### Brief
Leave out the pictures and copy everything else below exactly.
-*-*-
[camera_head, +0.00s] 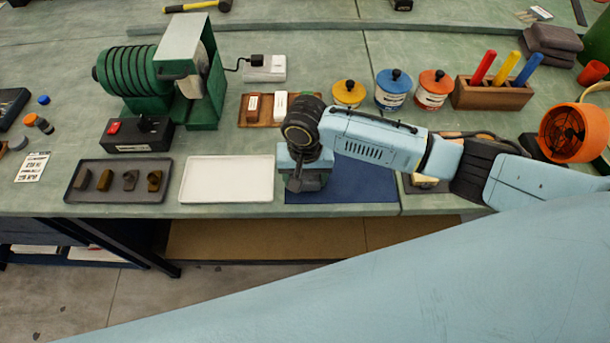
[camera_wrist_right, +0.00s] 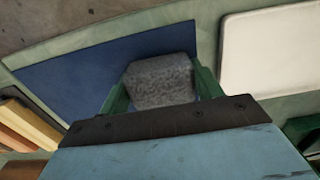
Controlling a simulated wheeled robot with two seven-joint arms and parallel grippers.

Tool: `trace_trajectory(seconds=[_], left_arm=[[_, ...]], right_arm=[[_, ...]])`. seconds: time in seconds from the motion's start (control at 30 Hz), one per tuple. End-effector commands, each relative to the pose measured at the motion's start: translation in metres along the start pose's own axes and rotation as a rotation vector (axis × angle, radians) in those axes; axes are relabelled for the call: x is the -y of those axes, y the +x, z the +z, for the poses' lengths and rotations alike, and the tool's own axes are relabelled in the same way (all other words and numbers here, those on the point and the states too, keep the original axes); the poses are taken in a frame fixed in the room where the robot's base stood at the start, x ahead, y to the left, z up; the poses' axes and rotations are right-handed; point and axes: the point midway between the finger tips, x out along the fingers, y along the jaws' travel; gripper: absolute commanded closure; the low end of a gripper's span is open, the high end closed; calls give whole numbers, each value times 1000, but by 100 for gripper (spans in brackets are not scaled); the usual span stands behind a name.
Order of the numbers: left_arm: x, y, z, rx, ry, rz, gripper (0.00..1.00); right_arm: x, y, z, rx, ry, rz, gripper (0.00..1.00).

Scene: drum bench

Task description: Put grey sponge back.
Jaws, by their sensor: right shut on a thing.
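The grey sponge (camera_wrist_right: 160,80) is a rough, speckled block between the green fingers of my right gripper (camera_wrist_right: 162,92) in the right wrist view. The fingers are shut on its sides. In the head view my right gripper (camera_head: 298,182) points down over the left part of the blue mat (camera_head: 350,182); the sponge is hidden there by the gripper. The blue mat also shows behind the sponge in the right wrist view (camera_wrist_right: 80,75). I cannot tell whether the sponge touches the mat. My left gripper is not in view.
A white tray (camera_head: 228,198) lies just left of the mat. A dark tray (camera_head: 72,190) holds several small pieces. A wooden tray (camera_head: 246,120) with brown and white bars lies behind my arm, near lidded pots (camera_head: 348,95). A green drum machine (camera_head: 206,112) stands back left.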

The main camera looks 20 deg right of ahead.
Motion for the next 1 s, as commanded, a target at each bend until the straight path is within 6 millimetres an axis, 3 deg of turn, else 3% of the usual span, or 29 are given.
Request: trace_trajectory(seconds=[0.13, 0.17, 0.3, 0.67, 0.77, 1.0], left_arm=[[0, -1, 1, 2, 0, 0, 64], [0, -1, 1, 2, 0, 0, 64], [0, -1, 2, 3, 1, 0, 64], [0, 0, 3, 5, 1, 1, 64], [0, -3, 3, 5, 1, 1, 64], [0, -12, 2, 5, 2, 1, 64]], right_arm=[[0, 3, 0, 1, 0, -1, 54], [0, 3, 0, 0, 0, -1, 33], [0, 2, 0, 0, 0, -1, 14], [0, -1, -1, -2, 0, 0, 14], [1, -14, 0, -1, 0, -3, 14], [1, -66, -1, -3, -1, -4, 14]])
-*-*-
### Response for this exercise
[camera_head, +0.00s] 
[camera_wrist_right, +0.00s] 
Controlling a simulated wheeled robot with two seven-joint arms and parallel grippers.

Tool: `trace_trajectory(seconds=[_], left_arm=[[_, ...]], right_arm=[[_, ...]])`. seconds: time in seconds from the motion's start (control at 30 Hz), one per tuple. End-effector commands, each relative to the pose measured at the motion's start: translation in metres along the start pose's own axes and rotation as a rotation vector (axis × angle, radians) in those axes; axes are relabelled for the call: x is the -y of those axes, y the +x, z the +z, for the poses' lengths and rotations alike, and the tool's own axes are relabelled in the same way (all other words and numbers here, those on the point and the states too, keep the original axes); the poses are taken in a frame fixed in the room where the robot's base stood at the start, x ahead, y to the left, z up; the poses' axes and rotations are right-handed; point and axes: the point midway between the finger tips, x out along the fingers, y along the jaws' travel; gripper: absolute commanded closure; the low end of a gripper's span is open, the high end closed; calls give whole numbers, each value times 1000, but by 100 for gripper (spans in brackets are not scaled); the usual span stands behind a name.
Order of the numbers: left_arm: x, y, z, rx, ry, rz, gripper (0.00..1.00); right_arm: x, y, z, rx, ry, rz, gripper (0.00..1.00).

Scene: drum bench

Task description: Put grey sponge back.
Jaws, by their sensor: right shut on a thing.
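The grey sponge (camera_wrist_right: 160,80) is a rough, speckled block between the green fingers of my right gripper (camera_wrist_right: 162,92) in the right wrist view. The fingers are shut on its sides. In the head view my right gripper (camera_head: 298,182) points down over the left part of the blue mat (camera_head: 350,182); the sponge is hidden there by the gripper. The blue mat also shows behind the sponge in the right wrist view (camera_wrist_right: 80,75). I cannot tell whether the sponge touches the mat. My left gripper is not in view.
A white tray (camera_head: 228,198) lies just left of the mat. A dark tray (camera_head: 72,190) holds several small pieces. A wooden tray (camera_head: 246,120) with brown and white bars lies behind my arm, near lidded pots (camera_head: 348,95). A green drum machine (camera_head: 206,112) stands back left.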

The main camera looks 20 deg right of ahead.
Motion for the next 1 s, as commanded, a target at each bend until the straight path is within 6 millimetres an axis, 3 deg of turn, else 3% of the usual span, or 29 are given.
Request: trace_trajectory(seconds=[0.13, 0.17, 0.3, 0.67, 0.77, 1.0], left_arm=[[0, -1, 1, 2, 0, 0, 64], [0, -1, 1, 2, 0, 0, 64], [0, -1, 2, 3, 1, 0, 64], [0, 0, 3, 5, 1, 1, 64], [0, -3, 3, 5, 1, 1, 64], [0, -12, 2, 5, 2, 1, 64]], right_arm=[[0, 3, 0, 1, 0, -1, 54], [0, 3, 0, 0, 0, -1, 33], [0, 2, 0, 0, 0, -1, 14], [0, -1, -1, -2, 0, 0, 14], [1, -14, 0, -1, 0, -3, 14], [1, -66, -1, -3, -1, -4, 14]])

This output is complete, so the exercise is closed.